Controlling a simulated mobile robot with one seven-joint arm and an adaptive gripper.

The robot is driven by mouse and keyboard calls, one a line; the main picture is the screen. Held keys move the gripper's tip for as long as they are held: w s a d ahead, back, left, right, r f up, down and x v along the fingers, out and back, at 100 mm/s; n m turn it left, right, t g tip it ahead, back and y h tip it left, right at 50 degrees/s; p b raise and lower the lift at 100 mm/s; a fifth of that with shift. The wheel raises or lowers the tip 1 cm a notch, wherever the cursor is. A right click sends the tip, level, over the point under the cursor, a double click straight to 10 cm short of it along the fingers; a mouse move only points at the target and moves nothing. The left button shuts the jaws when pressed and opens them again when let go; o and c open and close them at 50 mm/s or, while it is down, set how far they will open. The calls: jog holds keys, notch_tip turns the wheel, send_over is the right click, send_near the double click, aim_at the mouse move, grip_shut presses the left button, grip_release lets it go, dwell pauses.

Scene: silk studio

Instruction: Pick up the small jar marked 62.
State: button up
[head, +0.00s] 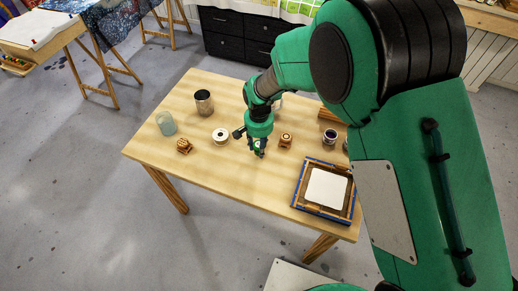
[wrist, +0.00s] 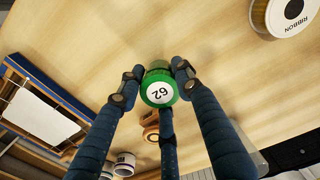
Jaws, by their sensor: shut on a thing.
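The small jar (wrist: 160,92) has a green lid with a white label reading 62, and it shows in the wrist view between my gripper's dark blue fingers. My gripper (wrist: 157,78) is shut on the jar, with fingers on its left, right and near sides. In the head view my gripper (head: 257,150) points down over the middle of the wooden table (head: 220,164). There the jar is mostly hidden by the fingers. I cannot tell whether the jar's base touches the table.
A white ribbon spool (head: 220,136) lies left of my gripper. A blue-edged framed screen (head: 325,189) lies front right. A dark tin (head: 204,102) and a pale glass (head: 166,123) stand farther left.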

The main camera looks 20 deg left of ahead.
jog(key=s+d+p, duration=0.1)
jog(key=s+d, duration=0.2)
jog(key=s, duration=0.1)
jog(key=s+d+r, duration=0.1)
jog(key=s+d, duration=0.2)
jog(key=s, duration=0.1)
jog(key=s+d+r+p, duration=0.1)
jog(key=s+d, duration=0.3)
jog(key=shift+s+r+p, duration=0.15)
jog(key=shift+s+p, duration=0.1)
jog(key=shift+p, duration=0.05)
* * *
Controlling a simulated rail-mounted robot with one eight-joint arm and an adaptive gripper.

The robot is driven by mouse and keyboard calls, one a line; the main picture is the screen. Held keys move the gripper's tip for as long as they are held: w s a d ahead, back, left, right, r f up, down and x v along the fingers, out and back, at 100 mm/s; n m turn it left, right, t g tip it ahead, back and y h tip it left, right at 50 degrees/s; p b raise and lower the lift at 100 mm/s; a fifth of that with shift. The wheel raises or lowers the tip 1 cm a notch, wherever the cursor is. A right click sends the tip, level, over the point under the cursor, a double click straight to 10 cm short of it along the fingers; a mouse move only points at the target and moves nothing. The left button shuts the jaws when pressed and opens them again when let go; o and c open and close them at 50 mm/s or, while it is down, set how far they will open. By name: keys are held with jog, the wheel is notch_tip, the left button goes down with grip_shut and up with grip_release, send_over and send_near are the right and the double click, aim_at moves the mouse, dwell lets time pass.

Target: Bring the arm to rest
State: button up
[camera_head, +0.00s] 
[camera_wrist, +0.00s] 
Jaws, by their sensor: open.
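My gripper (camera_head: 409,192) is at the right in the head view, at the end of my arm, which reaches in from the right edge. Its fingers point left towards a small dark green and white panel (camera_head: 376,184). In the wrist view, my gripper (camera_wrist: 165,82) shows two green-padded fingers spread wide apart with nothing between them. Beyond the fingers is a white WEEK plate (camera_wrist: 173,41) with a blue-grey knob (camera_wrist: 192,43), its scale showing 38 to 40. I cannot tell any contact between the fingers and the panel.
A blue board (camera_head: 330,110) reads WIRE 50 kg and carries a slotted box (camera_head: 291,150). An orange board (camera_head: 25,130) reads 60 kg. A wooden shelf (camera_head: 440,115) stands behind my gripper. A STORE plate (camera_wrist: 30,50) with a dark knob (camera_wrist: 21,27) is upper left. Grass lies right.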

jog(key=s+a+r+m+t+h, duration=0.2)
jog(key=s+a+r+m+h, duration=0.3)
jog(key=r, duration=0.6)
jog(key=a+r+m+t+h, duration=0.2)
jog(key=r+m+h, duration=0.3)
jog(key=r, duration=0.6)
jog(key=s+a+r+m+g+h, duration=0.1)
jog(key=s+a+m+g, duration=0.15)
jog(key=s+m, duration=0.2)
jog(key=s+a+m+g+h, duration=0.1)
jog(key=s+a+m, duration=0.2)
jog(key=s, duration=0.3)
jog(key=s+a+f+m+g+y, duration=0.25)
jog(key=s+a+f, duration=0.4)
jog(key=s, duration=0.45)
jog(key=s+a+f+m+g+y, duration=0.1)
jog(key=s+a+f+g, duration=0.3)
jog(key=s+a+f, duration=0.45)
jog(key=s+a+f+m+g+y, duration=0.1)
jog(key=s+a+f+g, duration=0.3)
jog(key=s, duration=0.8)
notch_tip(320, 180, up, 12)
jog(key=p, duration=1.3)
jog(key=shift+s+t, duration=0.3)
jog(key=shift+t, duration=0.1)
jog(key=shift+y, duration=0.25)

What the task asks
Pick out and copy every line that contains the word "Controlling".

Finished exercise
Controlling a simulated mobile robot with one seven-joint arm and an adaptive gripper.
Controlling a simulated rail-mounted robot with one eight-joint arm and an adaptive gripper.

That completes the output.